> _Data shown_:
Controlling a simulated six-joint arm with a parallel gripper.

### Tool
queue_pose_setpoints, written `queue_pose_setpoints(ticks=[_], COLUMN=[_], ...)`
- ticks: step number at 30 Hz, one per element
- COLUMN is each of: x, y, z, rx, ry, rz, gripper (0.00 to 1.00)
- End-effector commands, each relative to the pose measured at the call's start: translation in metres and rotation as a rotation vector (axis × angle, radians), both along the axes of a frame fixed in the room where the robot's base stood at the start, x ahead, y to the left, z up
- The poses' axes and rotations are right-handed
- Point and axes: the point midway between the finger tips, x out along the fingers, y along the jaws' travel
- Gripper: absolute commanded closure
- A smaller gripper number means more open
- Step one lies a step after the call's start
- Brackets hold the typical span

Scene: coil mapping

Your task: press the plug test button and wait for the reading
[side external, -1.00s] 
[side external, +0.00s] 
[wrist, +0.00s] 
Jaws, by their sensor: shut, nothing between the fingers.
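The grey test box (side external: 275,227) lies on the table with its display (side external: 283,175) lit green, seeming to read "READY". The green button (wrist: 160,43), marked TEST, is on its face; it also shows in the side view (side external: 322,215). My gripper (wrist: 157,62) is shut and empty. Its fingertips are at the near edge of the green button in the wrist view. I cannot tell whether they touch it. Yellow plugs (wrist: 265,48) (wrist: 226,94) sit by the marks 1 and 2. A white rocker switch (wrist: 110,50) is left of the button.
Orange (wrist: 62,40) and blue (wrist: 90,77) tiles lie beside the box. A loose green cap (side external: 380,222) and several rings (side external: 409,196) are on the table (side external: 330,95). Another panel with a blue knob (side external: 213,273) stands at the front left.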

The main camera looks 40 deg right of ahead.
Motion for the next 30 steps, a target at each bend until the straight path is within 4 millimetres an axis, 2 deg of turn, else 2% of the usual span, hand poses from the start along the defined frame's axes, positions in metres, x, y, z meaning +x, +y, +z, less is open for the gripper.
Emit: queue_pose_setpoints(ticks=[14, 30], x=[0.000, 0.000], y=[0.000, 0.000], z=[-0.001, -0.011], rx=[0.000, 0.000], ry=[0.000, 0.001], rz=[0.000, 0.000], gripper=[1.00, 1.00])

> _Direction_: Return the lines above precisely as they appear, beginning at the first line and ending at the line with "- COLUMN is", and nothing after it.

> _Response to this exercise_:
Controlling a simulated six-joint arm with a parallel gripper.

### Tool
queue_pose_setpoints, written `queue_pose_setpoints(ticks=[_], COLUMN=[_], ...)`
- ticks: step number at 30 Hz, one per element
- COLUMN is each of: x, y, z, rx, ry, rz, gripper (0.00 to 1.00)

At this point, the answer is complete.